### What you are asked to do
Without the pictures, print the lines running from the beginning of the material to the line containing "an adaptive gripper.", both ends included.

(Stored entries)

......

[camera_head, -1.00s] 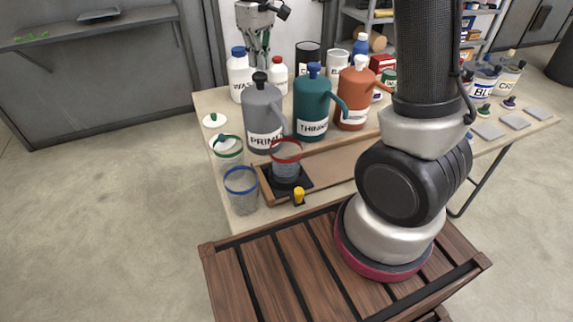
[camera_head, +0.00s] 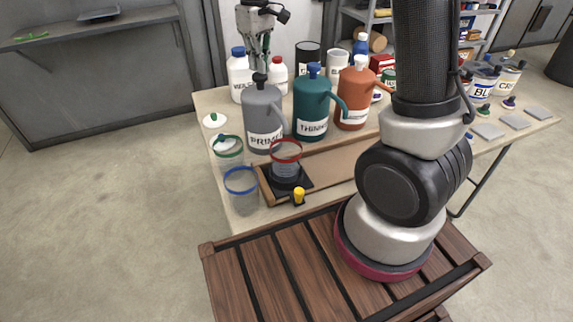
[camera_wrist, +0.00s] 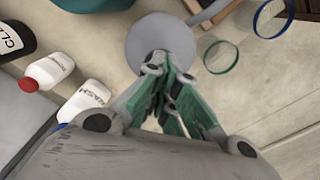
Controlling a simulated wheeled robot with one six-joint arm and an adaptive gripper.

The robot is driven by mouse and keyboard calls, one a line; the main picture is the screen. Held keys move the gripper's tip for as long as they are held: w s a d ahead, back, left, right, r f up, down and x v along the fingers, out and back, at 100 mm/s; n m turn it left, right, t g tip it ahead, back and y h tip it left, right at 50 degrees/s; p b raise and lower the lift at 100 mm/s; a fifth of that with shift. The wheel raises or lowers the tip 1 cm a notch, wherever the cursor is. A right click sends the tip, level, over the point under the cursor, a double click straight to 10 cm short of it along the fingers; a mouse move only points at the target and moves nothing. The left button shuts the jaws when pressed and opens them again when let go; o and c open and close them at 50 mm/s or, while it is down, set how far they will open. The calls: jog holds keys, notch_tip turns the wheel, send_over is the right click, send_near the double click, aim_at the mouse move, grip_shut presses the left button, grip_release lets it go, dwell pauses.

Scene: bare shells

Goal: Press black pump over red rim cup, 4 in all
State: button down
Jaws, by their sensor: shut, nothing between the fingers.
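The grey jug (camera_head: 262,112) labelled PRIM… has a black pump top (camera_head: 260,78). The red rim cup (camera_head: 286,160) is clear and stands on a black pad (camera_head: 300,187) in front of the jug, near its grey spout. The cup's lower part looks grey; its fill level is unclear. My gripper (camera_head: 259,65) is shut and empty, pointing down just above the black pump; I cannot tell whether it touches. In the wrist view, my green fingers (camera_wrist: 172,105) are together in front of the round grey jug top (camera_wrist: 160,35), and the pump is hidden.
A teal jug (camera_head: 312,108) and an orange jug (camera_head: 354,98) stand right of the grey one. A green rim cup (camera_head: 228,152) and a blue rim cup (camera_head: 241,188) stand at left. White bottles (camera_head: 239,75) stand behind. A yellow-topped item (camera_head: 299,195) is by the pad.

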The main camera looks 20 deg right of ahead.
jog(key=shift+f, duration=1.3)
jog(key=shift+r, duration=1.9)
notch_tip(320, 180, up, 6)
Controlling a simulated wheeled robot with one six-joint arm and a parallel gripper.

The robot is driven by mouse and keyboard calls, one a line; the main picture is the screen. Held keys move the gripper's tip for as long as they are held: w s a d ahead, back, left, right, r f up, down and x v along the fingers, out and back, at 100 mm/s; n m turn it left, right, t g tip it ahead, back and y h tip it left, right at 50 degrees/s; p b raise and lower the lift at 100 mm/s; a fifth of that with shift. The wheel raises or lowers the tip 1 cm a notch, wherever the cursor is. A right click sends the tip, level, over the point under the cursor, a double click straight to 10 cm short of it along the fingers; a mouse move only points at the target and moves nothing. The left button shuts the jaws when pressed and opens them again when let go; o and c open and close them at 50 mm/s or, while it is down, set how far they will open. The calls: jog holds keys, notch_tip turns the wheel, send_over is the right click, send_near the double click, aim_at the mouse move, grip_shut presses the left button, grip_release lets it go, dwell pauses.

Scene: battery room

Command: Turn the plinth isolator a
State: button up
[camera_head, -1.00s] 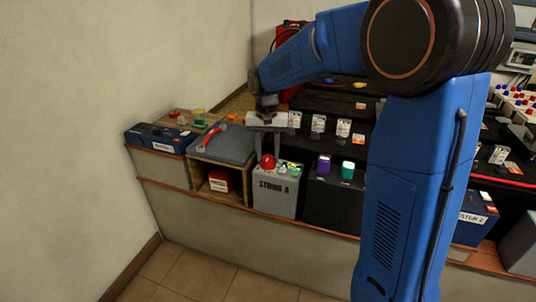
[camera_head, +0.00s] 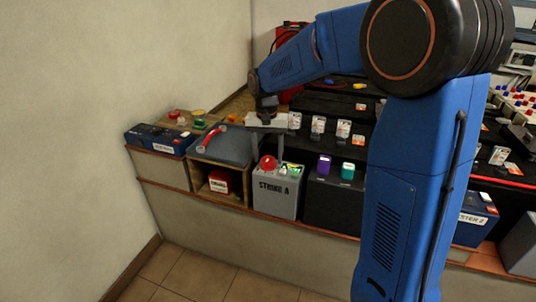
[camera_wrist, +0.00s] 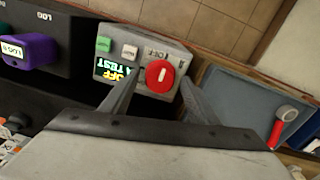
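The plinth isolator is a red round knob (camera_head: 268,163) on the grey box marked STRING A (camera_head: 277,189). In the wrist view the knob (camera_wrist: 159,75) shows a short white mark, with lettering beside it that seems to read OFF. A lit display (camera_wrist: 116,70) on the same face is partly hidden by a finger. My gripper (camera_head: 266,148) is above the box, fingers pointing down. In the wrist view my gripper (camera_wrist: 160,82) is open, its fingers on either side of the knob with visible gaps; contact is not seen.
A black box with purple (camera_head: 324,164) and teal (camera_head: 348,169) blocks stands close at right. A red block (camera_head: 220,181) sits in the wooden cubby. Bare floor lies in front.

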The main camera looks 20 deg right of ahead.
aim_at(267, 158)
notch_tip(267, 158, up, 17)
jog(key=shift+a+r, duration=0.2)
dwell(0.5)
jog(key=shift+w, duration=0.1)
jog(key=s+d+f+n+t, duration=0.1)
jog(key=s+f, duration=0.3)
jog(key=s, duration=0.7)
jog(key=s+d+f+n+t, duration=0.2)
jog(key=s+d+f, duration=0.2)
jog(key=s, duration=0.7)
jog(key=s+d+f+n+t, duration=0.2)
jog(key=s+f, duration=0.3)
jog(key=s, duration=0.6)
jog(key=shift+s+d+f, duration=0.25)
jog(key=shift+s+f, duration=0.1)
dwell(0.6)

......

### Result of this task
[camera_head, -1.00s] 
[camera_head, +0.00s] 
[camera_wrist, +0.00s] 
Controlling a simulated wheeled robot with one six-joint arm and an adaptive gripper.

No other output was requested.